Yet, we are under siege.
Despite its global reputation and local roots, ESF has been subjected to more than a decade of state budget cuts and bureaucratic erosion. What’s happening here should matter to anyone who cares about the environment, public education or the integrity of the Syracuse academic community.
In 2012, SUNY quietly cut about $10 million a year from ESF’s core budget – around a third of its state funding. This cut has never been restored, even as ESF continues to serve students from New York, across the country and around the world. ESF must also pay for a suite of services through Syracuse University, including IT, health services and library access – costs that rise every year without offsetting support from SUNY.

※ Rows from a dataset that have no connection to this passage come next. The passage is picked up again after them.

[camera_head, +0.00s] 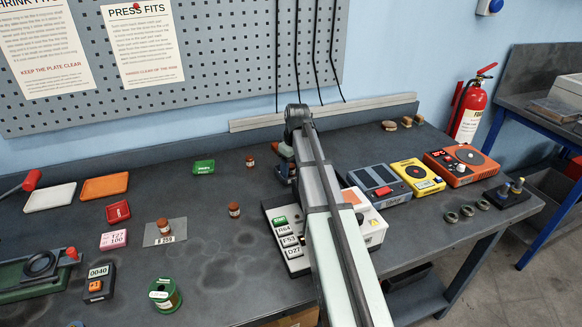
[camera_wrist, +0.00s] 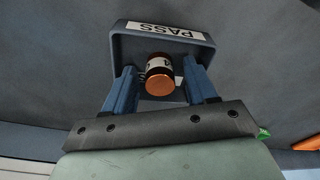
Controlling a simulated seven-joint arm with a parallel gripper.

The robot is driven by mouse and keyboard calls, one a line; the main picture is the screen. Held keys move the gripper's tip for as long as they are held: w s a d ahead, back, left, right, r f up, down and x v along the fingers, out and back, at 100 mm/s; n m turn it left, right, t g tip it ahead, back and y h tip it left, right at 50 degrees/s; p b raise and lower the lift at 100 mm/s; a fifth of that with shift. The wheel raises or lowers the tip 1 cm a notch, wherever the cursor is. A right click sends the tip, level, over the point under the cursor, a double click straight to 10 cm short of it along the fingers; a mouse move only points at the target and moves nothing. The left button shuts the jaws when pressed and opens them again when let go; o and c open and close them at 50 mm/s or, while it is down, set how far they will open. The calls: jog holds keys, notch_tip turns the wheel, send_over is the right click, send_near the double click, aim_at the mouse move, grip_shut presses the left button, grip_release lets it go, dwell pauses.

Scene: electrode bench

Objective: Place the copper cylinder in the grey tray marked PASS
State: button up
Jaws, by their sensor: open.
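In the wrist view a copper cylinder (camera_wrist: 160,82) with a white label band lies within the outline of the grey tray (camera_wrist: 119,48), whose rim carries a white PASS label. My gripper (camera_wrist: 160,72) is open, with one blue finger on each side of the cylinder. Gaps show between the fingers and the cylinder. Whether the cylinder rests on the tray floor is hard to tell. In the head view my gripper (camera_head: 285,172) is low over the bench behind my arm, which hides most of the tray and this cylinder.
Other copper pieces stand left of my arm: one at the back (camera_head: 249,161), one nearer (camera_head: 234,210), one on a grey plate (camera_head: 164,227). A labelled block (camera_head: 289,240) and devices, including a yellow one (camera_head: 417,175), stand right.

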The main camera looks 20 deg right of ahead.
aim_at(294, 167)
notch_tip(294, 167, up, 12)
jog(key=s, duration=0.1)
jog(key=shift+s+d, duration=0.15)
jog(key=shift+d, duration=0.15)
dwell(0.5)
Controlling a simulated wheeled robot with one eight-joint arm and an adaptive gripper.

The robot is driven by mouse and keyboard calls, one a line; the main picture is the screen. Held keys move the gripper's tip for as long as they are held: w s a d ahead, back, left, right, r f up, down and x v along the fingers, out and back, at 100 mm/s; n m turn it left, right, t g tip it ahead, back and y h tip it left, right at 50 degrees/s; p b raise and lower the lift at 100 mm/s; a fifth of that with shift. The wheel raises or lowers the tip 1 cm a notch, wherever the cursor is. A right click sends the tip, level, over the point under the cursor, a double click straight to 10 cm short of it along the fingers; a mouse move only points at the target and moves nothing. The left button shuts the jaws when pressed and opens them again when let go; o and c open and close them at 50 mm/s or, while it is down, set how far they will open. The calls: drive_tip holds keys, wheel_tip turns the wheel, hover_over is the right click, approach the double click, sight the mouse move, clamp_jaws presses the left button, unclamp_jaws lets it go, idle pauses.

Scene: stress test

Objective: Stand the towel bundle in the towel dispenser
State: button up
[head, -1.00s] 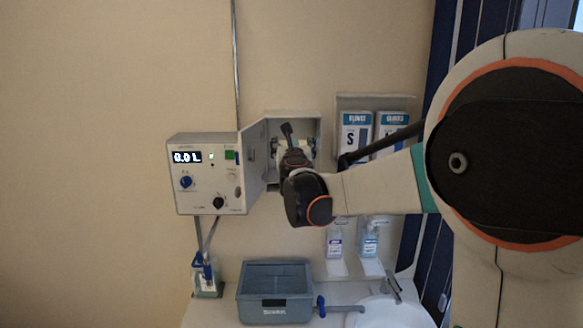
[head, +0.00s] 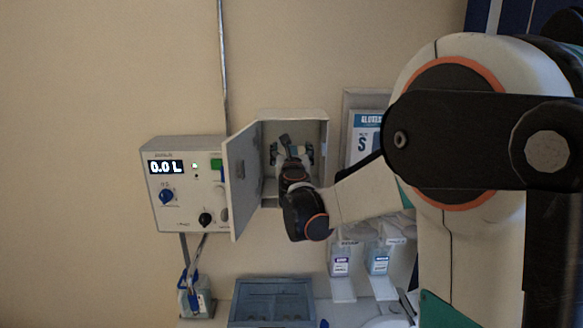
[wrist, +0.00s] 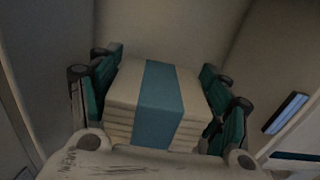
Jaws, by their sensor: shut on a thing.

Students feel the squeeze too. Course offerings have been reduced. Faculty positions have gone unfilled. Programs in forestry, chemistry, environmental engineering and landscape architecture have been stretched thinner and thinner. And yet students continue to come because ESF’s mission – and its work – matters.
It also matters to SU.
ESF students are your lab partners, your neighbors, your colleagues in community projects and sustainability initiatives. Faculty from both campuses collaborate on interdisciplinary research. Students share classes, libraries and clubs. A weakened ESF weakens the whole academic community.

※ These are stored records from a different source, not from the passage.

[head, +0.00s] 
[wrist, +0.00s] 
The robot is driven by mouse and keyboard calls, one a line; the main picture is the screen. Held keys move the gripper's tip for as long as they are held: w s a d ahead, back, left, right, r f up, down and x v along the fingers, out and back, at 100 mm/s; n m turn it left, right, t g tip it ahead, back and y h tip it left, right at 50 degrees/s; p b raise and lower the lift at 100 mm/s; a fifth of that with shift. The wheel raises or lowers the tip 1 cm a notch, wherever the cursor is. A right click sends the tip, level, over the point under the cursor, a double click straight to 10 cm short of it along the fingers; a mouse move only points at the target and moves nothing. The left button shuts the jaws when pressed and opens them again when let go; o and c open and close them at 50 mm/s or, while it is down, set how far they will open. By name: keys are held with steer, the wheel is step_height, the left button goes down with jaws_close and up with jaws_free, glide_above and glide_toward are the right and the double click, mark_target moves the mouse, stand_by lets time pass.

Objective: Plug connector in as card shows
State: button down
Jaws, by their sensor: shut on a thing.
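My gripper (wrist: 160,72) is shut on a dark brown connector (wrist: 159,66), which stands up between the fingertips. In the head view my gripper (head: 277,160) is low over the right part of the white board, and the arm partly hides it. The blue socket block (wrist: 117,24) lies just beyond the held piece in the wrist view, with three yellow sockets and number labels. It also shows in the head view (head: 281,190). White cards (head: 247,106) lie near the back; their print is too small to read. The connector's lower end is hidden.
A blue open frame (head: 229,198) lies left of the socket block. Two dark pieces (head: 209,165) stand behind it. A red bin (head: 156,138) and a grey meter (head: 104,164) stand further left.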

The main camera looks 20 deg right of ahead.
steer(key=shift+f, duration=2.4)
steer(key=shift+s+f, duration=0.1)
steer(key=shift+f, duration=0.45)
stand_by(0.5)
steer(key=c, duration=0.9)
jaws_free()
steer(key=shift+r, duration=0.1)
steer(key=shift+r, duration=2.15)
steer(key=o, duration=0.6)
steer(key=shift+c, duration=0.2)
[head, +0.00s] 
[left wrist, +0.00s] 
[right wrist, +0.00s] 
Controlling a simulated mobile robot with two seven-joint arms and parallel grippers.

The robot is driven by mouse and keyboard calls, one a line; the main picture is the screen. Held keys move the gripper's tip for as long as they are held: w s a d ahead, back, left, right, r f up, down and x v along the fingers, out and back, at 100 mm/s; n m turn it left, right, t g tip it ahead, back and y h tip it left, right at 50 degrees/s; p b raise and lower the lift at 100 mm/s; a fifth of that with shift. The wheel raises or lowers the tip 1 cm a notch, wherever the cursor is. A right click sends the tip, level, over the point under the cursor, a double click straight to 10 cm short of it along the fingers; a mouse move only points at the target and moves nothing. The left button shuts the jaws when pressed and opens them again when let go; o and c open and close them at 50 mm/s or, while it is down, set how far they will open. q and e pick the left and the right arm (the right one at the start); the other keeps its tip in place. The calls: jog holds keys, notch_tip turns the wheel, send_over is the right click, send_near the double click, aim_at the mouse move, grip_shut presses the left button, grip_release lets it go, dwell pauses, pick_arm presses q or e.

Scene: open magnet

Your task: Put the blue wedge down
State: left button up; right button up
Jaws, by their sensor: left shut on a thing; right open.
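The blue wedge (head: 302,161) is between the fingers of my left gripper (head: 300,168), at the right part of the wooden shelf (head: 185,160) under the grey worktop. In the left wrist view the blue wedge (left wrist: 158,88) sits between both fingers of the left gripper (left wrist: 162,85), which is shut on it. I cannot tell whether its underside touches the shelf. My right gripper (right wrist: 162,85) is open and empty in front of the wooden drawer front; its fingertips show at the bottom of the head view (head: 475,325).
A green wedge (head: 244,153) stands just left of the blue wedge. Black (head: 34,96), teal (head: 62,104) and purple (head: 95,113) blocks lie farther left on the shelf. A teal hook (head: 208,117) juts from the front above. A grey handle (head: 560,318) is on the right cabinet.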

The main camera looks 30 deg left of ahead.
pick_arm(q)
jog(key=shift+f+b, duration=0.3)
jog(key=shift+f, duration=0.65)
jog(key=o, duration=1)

Still, SUNY continues to treat ESF as an afterthought. While other campuses received significant stabilization funding in this year’s state budget, ESF – despite being one of the most severely underfunded – got less per student than almost any other campus.
And now the so-called “stability” plan SUNY has imposed is leading to more disruption, not less.
These cuts have already led to the consolidation of our University Police and Dispatch services with SUNY Upstate, the outsourcing of payroll to SUNY Brockport and purchasing to SUNY Oswego.
A voluntary separation plan has been announced with steep, likely unachievable targets. Falling short of those targets will mean faculty layoffs, threats to academic programs and risks to our regional campuses, which are essential to our teaching and research missions. Meanwhile, crucial capital and renovation projects have been delayed.
This is not about belt-tightening. It’s about dismantling the very mission of a college that has prepared environmental leaders for more than a century. It’s about slowly eroding one of New York’s most vital public institutions in the middle of a climate crisis.
If you’re a student here, ask what your tuition is really funding. If you’re a policymaker, ask why a college with national accolades and major research grants is being driven into austerity. If you’re at SU, ask what you lose when your closest public neighbor is pushed toward collapse.
The state and the SUNY chancellor must act. We are calling for the restoration of $10 million in base funding to ESF, the same amount cut in 2012. This is not bailout money. It is the cost of keeping a vital public college alive and functional.
ESF has stood for over a century as a model of science in service to society. Don’t let it be another victim of the state bureaucratic machine. Syracuse deserves better. So does New York. And so does the planet.
This letter was written by United University President Frederick E. Kowal and UUP Environmental Science and Forestry Chapter President Matthew Smith.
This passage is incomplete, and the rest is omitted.